The Islamic State group has destroyed the ancient Iraqi fortress city of Hatra, Kurdish and Iraqi officials said Saturday, just two days after "bulldozing" the ruins of Nimrud and weeks after smashing artefacts in the Mosul museum.
Speaking from Mosul, Kurdistan Democratic Party official Said Mamuzini told the Kurdish news site Rudaw that militants from the Islamic State group, also known as ISIS or ISIL, had begun looting and destroying the site with shovels.
"The city of Hatra is very big and many artefacts of that era were protected inside the site,” he said. “ISIS has already taken away all the ancient currencies from the city that are in gold and silver."
Iraqi officials from the tourism and antiquities ministry confirmed the reports.
The fortified and pillared city of Hatra, which once withstood an attack by the Romans, is a 2,000-year-old site that lies 110 kilometres (68 miles) south of Mosul and is known for its beautifully preserved temples combining Hellenistic, Roman and Eastern influences.
Islamic State group jihadists "bulldozed" the ruins of Nimrud on Thursday using heavy military vehicles, Iraq’s tourism and antiquities ministry said.
“Daesh terrorist gangs continue to defy the will of the world and the feelings of humanity,” the ministry said, referring to the Islamic State group by its Arabic acronym, Daesh.

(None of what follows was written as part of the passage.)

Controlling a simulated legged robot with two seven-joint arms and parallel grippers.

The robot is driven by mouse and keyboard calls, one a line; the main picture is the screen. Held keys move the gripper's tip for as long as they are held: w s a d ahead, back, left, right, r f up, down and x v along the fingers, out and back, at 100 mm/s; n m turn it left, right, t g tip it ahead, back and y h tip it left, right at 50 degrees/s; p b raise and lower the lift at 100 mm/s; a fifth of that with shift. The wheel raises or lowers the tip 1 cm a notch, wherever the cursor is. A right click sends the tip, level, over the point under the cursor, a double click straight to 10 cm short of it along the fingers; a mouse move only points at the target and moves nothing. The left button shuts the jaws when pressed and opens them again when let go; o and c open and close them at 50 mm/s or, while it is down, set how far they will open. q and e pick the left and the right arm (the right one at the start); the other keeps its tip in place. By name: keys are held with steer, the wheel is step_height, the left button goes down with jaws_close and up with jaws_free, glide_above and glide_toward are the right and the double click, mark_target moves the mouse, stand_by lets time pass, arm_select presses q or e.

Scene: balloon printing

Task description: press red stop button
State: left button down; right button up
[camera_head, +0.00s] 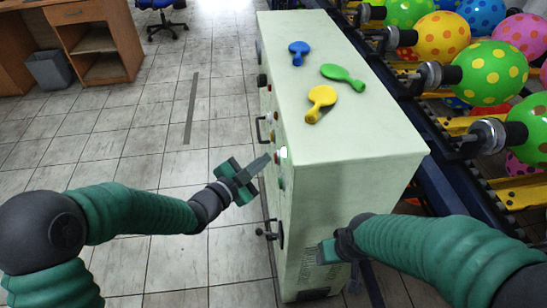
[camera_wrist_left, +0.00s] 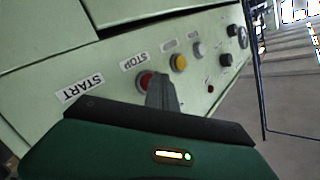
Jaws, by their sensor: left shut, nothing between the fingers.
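The red stop button (camera_wrist_left: 145,78) is on the pale green machine cabinet (camera_head: 345,130), by the STOP label (camera_wrist_left: 134,61) in the left wrist view. My left gripper (camera_head: 264,161) is shut and empty, its fingers pointing at the button panel on the cabinet's left side. In the wrist view the finger tips (camera_wrist_left: 160,82) overlap the right edge of the red button. I cannot tell whether they touch it. My right gripper (camera_head: 328,251) is low by the cabinet's front face; its fingers are not clear.
A yellow button (camera_wrist_left: 178,62) and a white button (camera_wrist_left: 198,49) are close beside the red one. A START label (camera_wrist_left: 80,88) is to its left. Deflated balloons (camera_head: 322,98) lie on the cabinet top. A balloon conveyor runs along the right.

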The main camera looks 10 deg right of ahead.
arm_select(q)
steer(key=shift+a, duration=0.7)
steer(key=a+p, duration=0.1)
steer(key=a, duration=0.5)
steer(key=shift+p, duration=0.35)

“In a new crime in their series of reckless offences they assaulted the ancient city of Nimrud and bulldozed it with heavy machinery, appropriating the archaeological attractions dating back 13 centuries BC."
A local tribal source confirmed the attack.
“Islamic State members came to the Nimrud archaeological city and looted the valuables in it and then they proceeded to level the site to the ground,” the source told Reuters.
“There used to be statues and walls as well as a castle that Islamic State has destroyed completely."